China’s leaders set out their policy priorities in March during the annual National People’s Congress, promising further reform while pledging to maintain the current growth rate.
In his annual work report, premier Li Keqiang set the annual GDP growth target at 7.5%. The economy expanded by 7.7% in both 2012 and 2013. Policymakers will face multiple challenges in maintaining the economic momentum, as evidenced by recent data.
In February, China’s official Purchasing Managers’ Index dropped to an eight-month low, and exports fell by 18.1%. The country will also try to reduce its reliance on investment to fuel growth, lowering the annual goal for growth in fixed-asset investment to 17.5%. FAI rose by 19.6% in 2013, accounting for over half of the expansion in GDP.
Reforms for the financial system may also be in store as the country gradually frees up interest rates and encourages greater private-sector participation. In March the China Banking Regulatory Commission announced a banking pilot program allowing ten private companies to set up five private banks in select cities around China.
Among those companies is ecommerce giant Alibaba, which has already launched some online investment products. In fact, it now boasts the fourth-largest global money market fund, Yu’e Bao, which had deposits topping Rmb500 billion ($81 billion) as of early March.
Increased competition coupled with interest rate reform would boost returns for customer deposits. Currently, rigid interest rates depress these returns and encourage savers to seek out riskier investment options. Highlighting these risks, solar equipment maker Shanghai Chaori Solar became the first Chinese company to default on its bonds in March, prompting fears of further defaults in China’s $1.5 trillion corporate bond market.

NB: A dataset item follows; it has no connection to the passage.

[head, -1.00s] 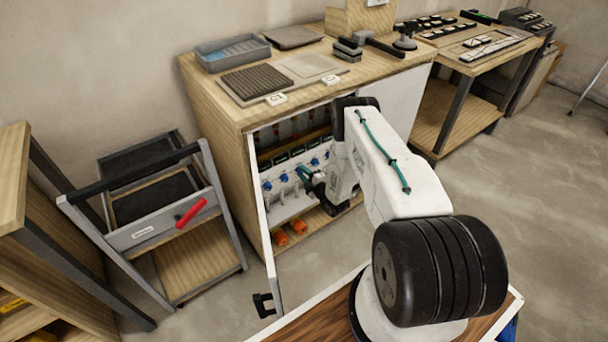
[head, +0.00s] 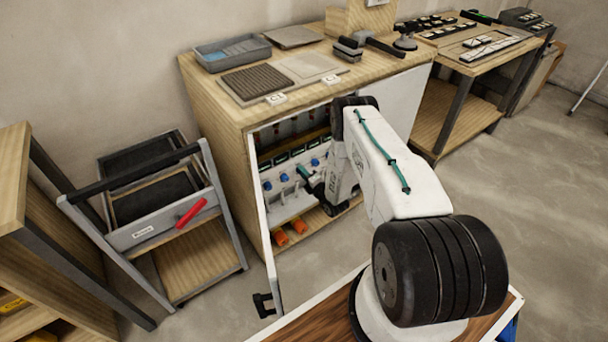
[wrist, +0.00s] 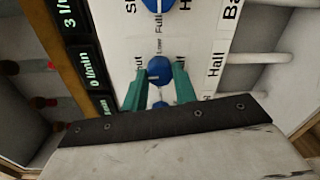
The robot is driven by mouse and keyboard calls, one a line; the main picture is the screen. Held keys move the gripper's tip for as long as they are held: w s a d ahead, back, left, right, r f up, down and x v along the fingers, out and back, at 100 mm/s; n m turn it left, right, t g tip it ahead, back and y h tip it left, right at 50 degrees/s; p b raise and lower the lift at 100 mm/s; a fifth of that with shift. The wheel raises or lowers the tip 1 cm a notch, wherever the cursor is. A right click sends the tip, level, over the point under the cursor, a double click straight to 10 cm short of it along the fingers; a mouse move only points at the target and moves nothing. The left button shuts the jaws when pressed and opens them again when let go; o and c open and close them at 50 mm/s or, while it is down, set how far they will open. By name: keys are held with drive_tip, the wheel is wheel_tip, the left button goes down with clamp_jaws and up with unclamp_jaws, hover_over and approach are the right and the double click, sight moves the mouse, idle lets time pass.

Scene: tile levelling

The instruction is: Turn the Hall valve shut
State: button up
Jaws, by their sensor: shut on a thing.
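The Hall valve (wrist: 160,70) is a round blue knob on a white panel, in line with the label "Hall" in the wrist view. My gripper (wrist: 161,76) has its two teal fingers on either side of this knob and is shut on it. The display beside it reads 0 l/min. Small "Full" and "Low" marks show above the knob; the way its pointer faces is too small to tell. In the head view my gripper (head: 304,173) reaches into the open cabinet (head: 225,125), and my wrist hides part of the valve row.
Another blue knob (wrist: 158,4) sits close above, with a display of 3 l/min, and one more is partly hidden below. White pipes (wrist: 258,58) run at the right. The open cabinet door (head: 270,235) stands left of my arm. Orange items (head: 281,238) lie on the cabinet floor.

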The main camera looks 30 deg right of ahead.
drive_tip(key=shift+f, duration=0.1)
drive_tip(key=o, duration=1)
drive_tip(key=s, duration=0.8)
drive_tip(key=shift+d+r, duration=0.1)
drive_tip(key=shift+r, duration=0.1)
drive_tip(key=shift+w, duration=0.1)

Policymakers may also face falling foreign investment, as rising costs and other attractive investment destinations steer away multinational companies. According to Bank of America Merrill Lynch, foreign investment into China dropped by 2.9% to $117.6 billion in 2013, while the five original members of Asean saw their FDI grow by 7% to $128.4 billion.
The Chinese government is showing some signs, however, of opening additional sectors to foreign investment. Oil giant Sinopec announced earlier this year that it would seek out new investors to revamp its retail business, and in March a company official said they were open to foreign participation in that revamp. The company announced in March that it would build shale gas capacity at its Fuling site—in the Southwest—to 5 billion cubic meters a year by 2015.